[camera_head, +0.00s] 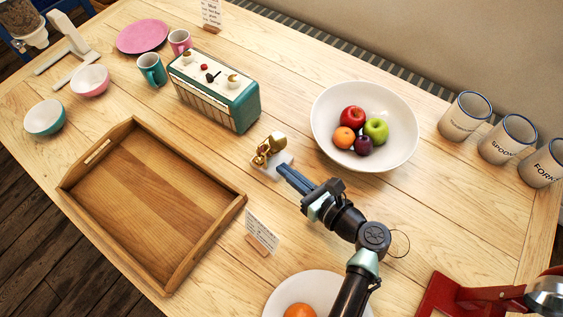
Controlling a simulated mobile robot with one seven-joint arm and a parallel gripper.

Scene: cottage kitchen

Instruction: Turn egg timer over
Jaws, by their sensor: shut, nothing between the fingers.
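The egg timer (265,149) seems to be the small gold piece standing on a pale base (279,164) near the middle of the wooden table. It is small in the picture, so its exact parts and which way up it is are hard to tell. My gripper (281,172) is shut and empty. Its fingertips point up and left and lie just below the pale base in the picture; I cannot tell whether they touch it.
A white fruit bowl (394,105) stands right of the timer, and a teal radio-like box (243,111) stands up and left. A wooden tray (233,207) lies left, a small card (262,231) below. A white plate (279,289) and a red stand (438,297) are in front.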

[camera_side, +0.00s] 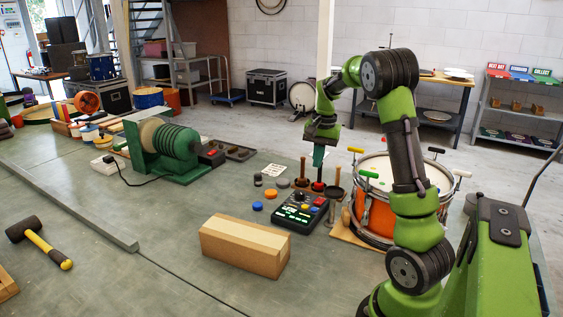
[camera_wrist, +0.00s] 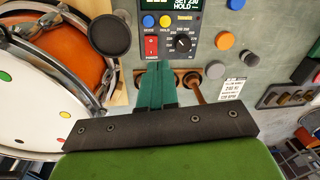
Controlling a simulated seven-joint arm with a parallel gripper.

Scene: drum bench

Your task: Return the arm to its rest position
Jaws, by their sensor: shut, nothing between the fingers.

● ● ● ● ● ● ●

**The task**
For the listing above, give the number of lines in which the string "with" occurs, and nothing else.

**Response for this exercise**
2